Bad times. My girlfriend is in book publishing and she can’t find a job because the industry is a third of the size it was 5 years ago. The dying medium, along with the economy, has really destroyed it.

It is a truly sad day. When researching my book on the Spalding World Tour, I relied on the wonderfully purple prose of the Rocky Mountain News, which covered the event with gustp. This particular passage, describing a fantastic catch by hall-of-famer Ned Hanlon, was such a favorite that i quoted it in its entirety:
“He got the ball just where he wanted it, and the way he lit into it was simply appalling. It took off into the azure, coursing toward far center, that was truly enchanting. During the silence that followed it grew beautifully less in size, as did Hanlon in his mad race into the far center field. It was a race in mid-air and on terra-firma that was supremely exciting. On and on sped the winged sphere over the kid’s grandstand, and on went Hanlon, his legs oscillating with the rapidity of a jig saw until the ball lowered almost to earth, when the fleet-footed flyer fairly flew up into the air, gathered in the battered bun and fell in a heap upon the ground, not without holding the ball, however. The excitement knew no bounds. Yells, cheers, huzzahs and vehement exclamations of exultant joy knew no end. The vast audience were on their feet in a deafening pandemonium. Such a scene was never before witnessed in Denver, and doubtful if anywhere else.”
A truly sad day.

In 2003, when I was the city editor for a 15,000 local daily in the Chicago suburbs, we launched a Sunday edition, which had been conspicuously absent and sorely needed. Within a year that Sunday edition was outselling the two biggest competitors in the market, the Daily Herald of Arlington Heights and the Chicago Tribune.
Then new management came in, mucked it all up and last week, nearly three years after I was laid off by this shortsighted management team, the paper announced that it would cease publication of the Sunday and Monday edition, preferring instead to post breaking news on its Web site.
The sad thing is, despite this cop-out retrenching explanation by the new publisher, it didn’t have to happen. Corporate just didn’t want to invest in a a paper that was in a highly competitive market, and instead tried to make decisions from an HQ outside the market. The decision was nothing more than a sell-out. And it was very painful to see a successful product that I worked hard to help launch get thrown into the trash heap because corporate never committed to making it work.
(By the way, a member of the management team that laid me off was one Chris Krug, who very nearly got his lights punched out by Woody Paige when the two worked together at the Denver Post. Krug tried to get everyone on the Post sports staff to do it his way and was run out in about a year. Then he comes back to our company and bullies and backstabs his way to the top.)
My point is this, large or small, the newspaper industry continues to take a beating. I doubt this is the end.
p.s., corporate journalism doesn’t work. The newspaper industry began the fail the minute there was a profit margin with high expectations in the ledger.

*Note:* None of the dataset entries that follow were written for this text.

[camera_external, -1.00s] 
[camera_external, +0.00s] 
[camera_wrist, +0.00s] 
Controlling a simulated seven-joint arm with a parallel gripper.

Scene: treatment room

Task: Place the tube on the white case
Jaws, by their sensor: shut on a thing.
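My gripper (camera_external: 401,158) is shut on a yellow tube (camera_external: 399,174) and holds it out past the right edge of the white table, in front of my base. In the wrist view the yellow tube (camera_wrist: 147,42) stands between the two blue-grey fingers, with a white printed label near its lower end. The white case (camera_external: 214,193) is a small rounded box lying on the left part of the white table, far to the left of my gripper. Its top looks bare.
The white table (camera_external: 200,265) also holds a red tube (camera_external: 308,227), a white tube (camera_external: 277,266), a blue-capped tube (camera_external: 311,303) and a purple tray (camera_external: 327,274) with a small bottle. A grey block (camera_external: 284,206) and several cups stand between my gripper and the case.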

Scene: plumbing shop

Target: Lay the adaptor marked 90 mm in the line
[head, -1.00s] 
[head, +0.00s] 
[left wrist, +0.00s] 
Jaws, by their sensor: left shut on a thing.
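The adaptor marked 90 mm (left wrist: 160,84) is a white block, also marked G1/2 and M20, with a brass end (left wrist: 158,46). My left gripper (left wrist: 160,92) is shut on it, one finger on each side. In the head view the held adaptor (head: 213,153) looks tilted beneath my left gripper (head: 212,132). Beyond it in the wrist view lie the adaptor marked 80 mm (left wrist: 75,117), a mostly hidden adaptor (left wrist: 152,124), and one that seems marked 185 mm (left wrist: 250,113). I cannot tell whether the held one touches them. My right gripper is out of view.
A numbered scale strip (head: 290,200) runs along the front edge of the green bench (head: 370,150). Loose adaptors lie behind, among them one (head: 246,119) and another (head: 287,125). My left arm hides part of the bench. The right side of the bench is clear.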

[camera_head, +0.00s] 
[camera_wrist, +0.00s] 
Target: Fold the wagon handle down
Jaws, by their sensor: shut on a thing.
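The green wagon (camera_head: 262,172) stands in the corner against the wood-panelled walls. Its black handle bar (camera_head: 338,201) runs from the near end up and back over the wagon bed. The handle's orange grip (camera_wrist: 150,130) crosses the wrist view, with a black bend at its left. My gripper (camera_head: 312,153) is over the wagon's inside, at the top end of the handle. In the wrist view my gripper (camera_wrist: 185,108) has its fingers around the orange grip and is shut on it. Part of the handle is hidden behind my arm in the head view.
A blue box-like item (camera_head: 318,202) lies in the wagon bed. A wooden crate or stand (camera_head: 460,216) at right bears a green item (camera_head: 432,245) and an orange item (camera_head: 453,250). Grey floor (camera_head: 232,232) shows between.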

Chris Krug, who very nearly got his lights punched out by Woody Paige when the two worked together at the Denver Post.
Anyone that upsets Woody Paige is a good guy in my book! All joking aside, it’s a shame the way things are turning out. There’s an entire generation of people that get 100% of their news free on the internet, and in another few decades newspapers will cease to exist entirely. In a short time people will be saying “Can you imagine they used to print articles all together, and sell them? The nerve of such people, to waste paper and then dare to charge people for information that is otherwise free.”

It is, YF, because this community, which once thrived on the ubercompetition among the newspapers, now has virtually nothing.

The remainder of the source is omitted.